--- BEGIN RECORDS ---

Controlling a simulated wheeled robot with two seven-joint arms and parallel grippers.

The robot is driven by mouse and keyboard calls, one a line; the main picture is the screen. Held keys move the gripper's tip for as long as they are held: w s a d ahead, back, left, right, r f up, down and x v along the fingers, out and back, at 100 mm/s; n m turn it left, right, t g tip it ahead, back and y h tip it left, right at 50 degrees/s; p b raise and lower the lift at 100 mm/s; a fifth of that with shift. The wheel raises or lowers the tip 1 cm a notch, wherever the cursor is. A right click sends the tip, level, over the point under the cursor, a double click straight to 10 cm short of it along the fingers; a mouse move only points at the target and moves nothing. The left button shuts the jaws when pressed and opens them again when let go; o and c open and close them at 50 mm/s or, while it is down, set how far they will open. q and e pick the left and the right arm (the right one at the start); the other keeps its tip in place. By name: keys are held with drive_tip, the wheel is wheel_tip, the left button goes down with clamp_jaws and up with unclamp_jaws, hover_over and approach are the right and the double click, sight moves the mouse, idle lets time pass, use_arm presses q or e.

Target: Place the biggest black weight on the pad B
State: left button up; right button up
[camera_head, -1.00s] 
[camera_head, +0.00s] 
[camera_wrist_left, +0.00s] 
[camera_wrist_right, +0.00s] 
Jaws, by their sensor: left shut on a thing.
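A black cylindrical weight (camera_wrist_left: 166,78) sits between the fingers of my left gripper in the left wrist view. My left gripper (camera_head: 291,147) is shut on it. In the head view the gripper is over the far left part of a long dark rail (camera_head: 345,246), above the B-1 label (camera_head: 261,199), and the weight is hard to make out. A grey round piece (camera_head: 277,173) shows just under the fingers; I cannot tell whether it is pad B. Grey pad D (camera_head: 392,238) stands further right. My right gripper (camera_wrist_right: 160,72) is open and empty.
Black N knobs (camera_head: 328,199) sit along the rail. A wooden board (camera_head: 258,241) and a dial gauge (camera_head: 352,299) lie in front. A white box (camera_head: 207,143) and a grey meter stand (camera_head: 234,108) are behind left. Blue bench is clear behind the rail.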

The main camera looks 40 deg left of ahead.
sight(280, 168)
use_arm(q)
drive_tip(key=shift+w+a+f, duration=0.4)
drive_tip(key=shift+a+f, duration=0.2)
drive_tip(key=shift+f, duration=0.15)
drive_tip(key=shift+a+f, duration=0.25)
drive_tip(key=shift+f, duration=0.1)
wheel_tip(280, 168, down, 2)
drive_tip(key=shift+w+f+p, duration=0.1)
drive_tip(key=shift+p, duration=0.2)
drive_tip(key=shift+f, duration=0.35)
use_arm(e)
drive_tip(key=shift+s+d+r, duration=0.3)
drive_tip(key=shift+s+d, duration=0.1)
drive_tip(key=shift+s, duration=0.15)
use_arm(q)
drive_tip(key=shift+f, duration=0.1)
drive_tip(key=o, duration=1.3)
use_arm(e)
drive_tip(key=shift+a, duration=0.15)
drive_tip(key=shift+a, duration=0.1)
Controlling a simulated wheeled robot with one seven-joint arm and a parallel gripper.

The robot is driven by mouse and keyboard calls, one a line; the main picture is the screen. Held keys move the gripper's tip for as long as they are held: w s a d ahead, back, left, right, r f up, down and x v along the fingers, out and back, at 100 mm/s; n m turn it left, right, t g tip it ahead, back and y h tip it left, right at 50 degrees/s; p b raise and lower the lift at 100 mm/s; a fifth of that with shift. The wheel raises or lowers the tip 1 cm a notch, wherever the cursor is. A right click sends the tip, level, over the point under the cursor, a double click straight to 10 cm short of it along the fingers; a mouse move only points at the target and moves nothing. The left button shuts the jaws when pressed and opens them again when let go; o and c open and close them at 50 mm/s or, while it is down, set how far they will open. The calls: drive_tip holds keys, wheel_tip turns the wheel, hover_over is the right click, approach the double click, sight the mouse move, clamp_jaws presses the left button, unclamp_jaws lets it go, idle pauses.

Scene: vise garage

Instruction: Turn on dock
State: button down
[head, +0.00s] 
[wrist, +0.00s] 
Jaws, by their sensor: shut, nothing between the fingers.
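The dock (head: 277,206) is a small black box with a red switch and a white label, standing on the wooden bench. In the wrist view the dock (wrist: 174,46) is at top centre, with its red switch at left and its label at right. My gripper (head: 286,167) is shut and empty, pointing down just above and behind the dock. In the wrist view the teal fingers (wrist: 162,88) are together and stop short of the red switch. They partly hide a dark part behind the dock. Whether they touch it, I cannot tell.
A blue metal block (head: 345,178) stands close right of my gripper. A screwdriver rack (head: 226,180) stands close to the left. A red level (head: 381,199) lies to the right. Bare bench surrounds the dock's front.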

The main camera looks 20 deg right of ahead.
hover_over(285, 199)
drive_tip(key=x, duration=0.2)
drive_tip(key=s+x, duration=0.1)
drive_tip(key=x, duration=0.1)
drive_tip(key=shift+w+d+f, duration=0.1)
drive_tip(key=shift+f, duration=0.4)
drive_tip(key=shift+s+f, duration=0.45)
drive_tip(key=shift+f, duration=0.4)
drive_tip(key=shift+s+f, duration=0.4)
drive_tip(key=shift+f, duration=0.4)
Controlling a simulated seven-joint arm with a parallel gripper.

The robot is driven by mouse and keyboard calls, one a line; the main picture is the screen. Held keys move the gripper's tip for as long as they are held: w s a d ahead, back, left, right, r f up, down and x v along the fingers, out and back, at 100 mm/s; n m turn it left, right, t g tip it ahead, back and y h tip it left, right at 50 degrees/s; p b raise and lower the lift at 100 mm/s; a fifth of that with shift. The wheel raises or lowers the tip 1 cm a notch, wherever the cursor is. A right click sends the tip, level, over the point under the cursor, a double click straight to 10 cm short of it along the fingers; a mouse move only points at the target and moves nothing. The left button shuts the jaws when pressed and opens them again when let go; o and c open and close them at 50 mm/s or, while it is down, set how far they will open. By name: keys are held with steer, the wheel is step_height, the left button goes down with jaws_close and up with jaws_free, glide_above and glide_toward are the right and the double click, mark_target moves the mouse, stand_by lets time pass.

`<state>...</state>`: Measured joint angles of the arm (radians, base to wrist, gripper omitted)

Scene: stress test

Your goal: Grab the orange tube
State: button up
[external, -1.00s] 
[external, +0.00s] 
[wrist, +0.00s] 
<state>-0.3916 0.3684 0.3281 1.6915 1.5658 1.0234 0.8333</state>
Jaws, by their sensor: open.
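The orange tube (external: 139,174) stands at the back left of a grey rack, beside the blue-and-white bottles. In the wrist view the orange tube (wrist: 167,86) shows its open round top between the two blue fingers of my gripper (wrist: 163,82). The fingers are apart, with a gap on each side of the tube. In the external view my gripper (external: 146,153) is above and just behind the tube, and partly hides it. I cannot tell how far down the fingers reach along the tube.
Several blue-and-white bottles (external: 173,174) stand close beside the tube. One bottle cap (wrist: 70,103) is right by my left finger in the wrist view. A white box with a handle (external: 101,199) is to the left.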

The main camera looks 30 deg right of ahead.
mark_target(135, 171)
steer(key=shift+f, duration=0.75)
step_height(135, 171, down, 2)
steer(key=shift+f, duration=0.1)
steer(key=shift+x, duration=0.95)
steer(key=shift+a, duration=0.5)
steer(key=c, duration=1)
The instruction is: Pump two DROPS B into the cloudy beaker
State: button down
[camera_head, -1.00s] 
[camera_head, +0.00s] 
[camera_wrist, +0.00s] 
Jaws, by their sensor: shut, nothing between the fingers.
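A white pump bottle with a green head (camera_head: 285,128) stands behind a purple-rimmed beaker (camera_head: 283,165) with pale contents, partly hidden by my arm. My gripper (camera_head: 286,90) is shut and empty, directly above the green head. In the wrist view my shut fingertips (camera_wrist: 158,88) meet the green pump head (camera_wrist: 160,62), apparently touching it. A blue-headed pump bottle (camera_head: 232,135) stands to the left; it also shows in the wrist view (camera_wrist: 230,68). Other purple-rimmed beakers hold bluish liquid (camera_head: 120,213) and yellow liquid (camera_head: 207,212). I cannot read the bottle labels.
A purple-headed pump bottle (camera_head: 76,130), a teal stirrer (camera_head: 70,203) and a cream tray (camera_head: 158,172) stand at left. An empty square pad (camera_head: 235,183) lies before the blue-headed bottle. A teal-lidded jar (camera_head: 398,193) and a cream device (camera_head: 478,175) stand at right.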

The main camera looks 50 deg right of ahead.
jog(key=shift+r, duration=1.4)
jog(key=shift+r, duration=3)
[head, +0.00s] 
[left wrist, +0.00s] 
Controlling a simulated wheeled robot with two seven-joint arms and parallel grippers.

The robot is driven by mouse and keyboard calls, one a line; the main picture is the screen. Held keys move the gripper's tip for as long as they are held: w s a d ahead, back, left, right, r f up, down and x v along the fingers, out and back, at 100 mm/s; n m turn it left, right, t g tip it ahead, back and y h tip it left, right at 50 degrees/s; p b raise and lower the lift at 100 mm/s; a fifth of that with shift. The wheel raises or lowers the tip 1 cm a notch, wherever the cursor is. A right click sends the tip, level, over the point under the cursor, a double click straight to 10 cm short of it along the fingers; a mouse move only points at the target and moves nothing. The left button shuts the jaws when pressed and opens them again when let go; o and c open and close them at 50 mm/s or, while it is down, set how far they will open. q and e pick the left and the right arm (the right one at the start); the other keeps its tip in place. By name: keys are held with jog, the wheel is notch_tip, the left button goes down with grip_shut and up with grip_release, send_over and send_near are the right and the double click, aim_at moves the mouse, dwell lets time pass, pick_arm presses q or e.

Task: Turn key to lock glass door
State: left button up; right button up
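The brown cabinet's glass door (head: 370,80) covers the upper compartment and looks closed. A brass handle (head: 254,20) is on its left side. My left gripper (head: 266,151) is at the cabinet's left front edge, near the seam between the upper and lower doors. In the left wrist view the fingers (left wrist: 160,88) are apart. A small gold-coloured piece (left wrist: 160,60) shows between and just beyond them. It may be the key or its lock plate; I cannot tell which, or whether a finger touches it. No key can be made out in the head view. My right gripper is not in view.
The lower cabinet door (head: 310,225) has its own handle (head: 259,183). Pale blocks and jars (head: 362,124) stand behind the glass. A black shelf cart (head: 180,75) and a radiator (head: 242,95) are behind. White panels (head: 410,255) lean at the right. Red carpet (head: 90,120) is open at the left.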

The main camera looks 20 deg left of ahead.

--- END RECORDS ---

## TASK INSTRUCTIONS
Set down the lines above as they stand, starting with the first line and ending with the line that contains "Target: Place the".

## RESULT
Controlling a simulated wheeled robot with two seven-joint arms and parallel grippers.

The robot is driven by mouse and keyboard calls, one a line; the main picture is the screen. Held keys move the gripper's tip for as long as they are held: w s a d ahead, back, left, right, r f up, down and x v along the fingers, out and back, at 100 mm/s; n m turn it left, right, t g tip it ahead, back and y h tip it left, right at 50 degrees/s; p b raise and lower the lift at 100 mm/s; a fifth of that with shift. The wheel raises or lowers the tip 1 cm a notch, wherever the cursor is. A right click sends the tip, level, over the point under the cursor, a double click straight to 10 cm short of it along the fingers; a mouse move only points at the target and moves nothing. The left button shuts the jaws when pressed and opens them again when let go; o and c open and close them at 50 mm/s or, while it is down, set how far they will open. q and e pick the left and the right arm (the right one at the start); the other keeps its tip in place. By name: keys are held with drive_tip, the wheel is wheel_tip, the left button goes down with clamp_jaws and up with unclamp_jaws, hover_over and approach are the right and the double click, sight moves the mouse, idle lets time pass, use_arm presses q or e.

Target: Place the biggest black weight on the pad B

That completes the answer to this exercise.